DATA SECTION:
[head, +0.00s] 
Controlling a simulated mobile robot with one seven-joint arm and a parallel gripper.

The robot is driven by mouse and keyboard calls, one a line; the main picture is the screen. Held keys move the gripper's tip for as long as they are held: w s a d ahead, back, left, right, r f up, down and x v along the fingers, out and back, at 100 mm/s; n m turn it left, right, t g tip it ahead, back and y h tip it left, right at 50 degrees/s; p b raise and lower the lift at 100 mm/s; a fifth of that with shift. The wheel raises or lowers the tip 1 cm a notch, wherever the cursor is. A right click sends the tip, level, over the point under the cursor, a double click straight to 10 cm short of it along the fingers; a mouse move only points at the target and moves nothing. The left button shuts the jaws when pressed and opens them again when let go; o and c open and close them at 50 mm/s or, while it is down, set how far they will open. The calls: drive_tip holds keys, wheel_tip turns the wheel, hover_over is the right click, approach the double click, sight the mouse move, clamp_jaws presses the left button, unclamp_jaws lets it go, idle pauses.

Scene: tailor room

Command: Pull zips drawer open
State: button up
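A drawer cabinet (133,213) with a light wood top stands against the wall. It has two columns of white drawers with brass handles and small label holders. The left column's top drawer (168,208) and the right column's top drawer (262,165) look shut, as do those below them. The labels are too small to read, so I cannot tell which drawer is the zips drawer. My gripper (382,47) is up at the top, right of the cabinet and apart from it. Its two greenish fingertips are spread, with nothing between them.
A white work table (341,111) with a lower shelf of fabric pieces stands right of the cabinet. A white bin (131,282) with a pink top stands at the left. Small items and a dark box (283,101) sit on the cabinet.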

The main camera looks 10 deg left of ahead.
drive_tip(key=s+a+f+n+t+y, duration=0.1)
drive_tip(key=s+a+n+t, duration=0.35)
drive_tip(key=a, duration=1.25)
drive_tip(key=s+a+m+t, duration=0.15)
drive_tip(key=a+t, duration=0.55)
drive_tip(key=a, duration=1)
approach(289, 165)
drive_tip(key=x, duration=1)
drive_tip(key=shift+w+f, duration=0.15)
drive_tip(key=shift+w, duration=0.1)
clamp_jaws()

STATED GOAL: Lines containing the word "robot" must all be returned from the material above.

THE REPLY:
Controlling a simulated mobile robot with one seven-joint arm and a parallel gripper.
The robot is driven by mouse and keyboard calls, one a line; the main picture is the screen. Held keys move the gripper's tip for as long as they are held: w s a d ahead, back, left, right, r f up, down and x v along the fingers, out and back, at 100 mm/s; n m turn it left, right, t g tip it ahead, back and y h tip it left, right at 50 degrees/s; p b raise and lower the lift at 100 mm/s; a fifth of that with shift. The wheel raises or lowers the tip 1 cm a notch, wherever the cursor is. A right click sends the tip, level, over the point under the cursor, a double click straight to 10 cm short of it along the fingers; a mouse move only points at the target and moves nothing. The left button shuts the jaws when pressed and opens them again when let go; o and c open and close them at 50 mm/s or, while it is down, set how far they will open. The calls: drive_tip holds keys, wheel_tip turns the wheel, hover_over is the right click, approach the double click, sight the mouse move, clamp_jaws presses the left button, unclamp_jaws lets it go, idle pauses.

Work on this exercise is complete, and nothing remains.